◆ **Given exercise**:
Both the line containing "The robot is" and the line containing "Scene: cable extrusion" belong in the answer, along with every line between them; print exactly those.

◆ **Material provided**:
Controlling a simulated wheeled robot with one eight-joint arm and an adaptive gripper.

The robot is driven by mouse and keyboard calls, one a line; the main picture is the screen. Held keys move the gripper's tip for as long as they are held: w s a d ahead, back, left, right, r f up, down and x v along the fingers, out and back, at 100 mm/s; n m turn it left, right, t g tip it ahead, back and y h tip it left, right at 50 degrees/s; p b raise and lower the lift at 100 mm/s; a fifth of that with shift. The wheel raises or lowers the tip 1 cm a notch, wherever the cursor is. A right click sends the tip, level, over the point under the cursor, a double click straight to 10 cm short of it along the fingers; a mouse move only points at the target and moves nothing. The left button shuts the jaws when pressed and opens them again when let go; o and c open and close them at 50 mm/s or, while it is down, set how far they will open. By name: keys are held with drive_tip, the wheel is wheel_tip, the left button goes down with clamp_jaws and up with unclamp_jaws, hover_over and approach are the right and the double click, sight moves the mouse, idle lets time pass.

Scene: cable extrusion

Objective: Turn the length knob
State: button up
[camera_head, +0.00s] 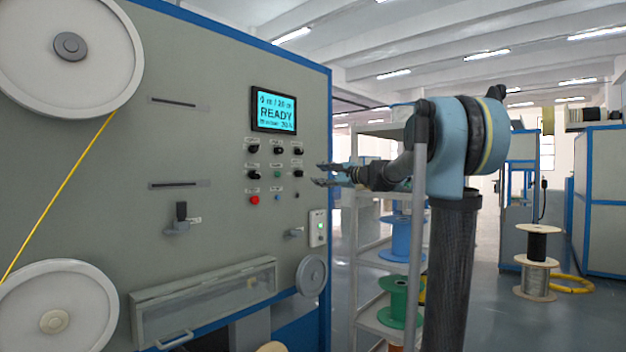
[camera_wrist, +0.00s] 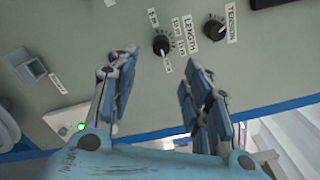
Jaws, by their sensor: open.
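The length knob (camera_wrist: 161,45) is a small round black knob on the grey machine panel, with the LENGTH label and metre marks beside it in the wrist view. In the head view it appears to be the lower black knob (camera_head: 298,174) of the right column. My gripper (camera_head: 322,175) is open and empty at the right of the panel, pointing left towards the knobs. In the wrist view the open fingers (camera_wrist: 160,66) stand either side of the view below the length knob, which shows beyond the gap between them. The fingers do not appear to touch it.
The tension knob (camera_wrist: 214,28) sits close to the length knob. A lit screen (camera_head: 274,111) reads READY above the knobs. A red button (camera_head: 254,200) and a white box with a green light (camera_head: 317,228) are also on the panel. A spool shelf (camera_head: 369,318) stands behind my arm.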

◆ **Response to this exercise**:
The robot is driven by mouse and keyboard calls, one a line; the main picture is the screen. Held keys move the gripper's tip for as long as they are held: w s a d ahead, back, left, right, r f up, down and x v along the fingers, out and back, at 100 mm/s; n m turn it left, right, t g tip it ahead, back and y h tip it left, right at 50 degrees/s; p b raise and lower the lift at 100 mm/s; a fifth of that with shift. The wheel raises or lowers the tip 1 cm a notch, wherever the cursor is. A right click sends the tip, level, over the point under the cursor, a double click straight to 10 cm short of it along the fingers; a mouse move only points at the target and moves nothing. The left button shuts the jaws when pressed and opens them again when let go; o and c open and close them at 50 mm/s or, while it is down, set how far they will open. By name: keys are held with drive_tip, the wheel is wheel_tip, the left button goes down with clamp_jaws and up with unclamp_jaws, hover_over and approach are the right and the double click, sight moves the mouse, idle lets time pass.

Scene: cable extrusion

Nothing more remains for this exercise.